Return each line containing "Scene".

===

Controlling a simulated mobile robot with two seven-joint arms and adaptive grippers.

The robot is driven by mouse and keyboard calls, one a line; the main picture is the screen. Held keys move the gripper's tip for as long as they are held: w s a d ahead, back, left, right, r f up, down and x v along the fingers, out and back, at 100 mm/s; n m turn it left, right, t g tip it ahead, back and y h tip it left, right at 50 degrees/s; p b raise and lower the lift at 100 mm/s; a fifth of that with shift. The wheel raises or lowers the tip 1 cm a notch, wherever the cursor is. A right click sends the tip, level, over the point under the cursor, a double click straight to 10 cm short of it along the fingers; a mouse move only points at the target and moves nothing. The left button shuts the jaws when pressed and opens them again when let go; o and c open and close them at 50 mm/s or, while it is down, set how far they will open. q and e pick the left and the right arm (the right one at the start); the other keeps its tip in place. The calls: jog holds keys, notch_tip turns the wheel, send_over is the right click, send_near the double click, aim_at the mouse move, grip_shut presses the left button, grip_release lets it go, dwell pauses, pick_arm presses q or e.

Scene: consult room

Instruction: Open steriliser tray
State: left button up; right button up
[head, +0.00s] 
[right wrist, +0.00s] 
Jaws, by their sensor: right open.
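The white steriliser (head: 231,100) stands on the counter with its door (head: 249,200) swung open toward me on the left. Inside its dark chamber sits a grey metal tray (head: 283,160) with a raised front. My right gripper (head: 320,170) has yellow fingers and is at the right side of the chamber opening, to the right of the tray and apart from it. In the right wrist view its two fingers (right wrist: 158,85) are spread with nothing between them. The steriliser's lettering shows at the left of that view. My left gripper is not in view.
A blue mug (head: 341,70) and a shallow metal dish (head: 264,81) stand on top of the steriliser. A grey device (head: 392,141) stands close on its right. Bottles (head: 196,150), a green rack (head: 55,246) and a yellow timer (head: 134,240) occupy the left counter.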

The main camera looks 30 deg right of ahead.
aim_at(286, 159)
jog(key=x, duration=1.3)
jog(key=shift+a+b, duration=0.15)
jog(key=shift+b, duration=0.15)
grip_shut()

===

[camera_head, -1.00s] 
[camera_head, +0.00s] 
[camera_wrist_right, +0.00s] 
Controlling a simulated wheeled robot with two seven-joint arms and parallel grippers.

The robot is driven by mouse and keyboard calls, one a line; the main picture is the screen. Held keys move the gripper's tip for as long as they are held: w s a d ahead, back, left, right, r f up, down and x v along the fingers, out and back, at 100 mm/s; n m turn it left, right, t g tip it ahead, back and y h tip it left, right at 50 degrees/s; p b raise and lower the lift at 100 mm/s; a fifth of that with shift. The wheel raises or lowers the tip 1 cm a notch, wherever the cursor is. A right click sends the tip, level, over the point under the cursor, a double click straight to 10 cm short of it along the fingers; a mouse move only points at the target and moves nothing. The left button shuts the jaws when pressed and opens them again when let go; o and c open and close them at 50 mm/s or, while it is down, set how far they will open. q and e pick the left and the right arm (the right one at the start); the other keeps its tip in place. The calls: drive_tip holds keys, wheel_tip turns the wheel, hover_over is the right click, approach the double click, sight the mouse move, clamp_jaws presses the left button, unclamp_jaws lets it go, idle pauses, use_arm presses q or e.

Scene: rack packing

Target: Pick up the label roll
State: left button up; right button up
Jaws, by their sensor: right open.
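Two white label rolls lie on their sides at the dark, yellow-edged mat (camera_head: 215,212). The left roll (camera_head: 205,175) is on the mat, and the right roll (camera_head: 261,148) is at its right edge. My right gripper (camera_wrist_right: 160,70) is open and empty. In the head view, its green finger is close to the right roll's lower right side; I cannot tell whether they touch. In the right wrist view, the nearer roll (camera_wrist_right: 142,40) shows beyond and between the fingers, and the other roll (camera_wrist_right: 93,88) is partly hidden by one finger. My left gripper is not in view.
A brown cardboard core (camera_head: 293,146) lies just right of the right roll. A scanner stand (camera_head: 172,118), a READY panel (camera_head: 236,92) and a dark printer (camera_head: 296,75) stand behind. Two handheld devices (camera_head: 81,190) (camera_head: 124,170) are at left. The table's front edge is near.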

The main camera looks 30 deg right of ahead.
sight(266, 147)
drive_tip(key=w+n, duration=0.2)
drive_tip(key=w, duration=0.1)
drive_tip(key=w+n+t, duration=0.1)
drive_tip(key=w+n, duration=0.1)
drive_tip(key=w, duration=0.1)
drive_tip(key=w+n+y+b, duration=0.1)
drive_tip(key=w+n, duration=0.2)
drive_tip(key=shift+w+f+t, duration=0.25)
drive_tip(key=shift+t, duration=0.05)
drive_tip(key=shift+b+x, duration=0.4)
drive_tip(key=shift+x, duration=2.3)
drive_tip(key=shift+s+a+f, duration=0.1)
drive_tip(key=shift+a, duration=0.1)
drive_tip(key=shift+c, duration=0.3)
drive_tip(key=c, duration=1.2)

===

**TASK SOLUTION:**
Scene: consult room
Scene: rack packing

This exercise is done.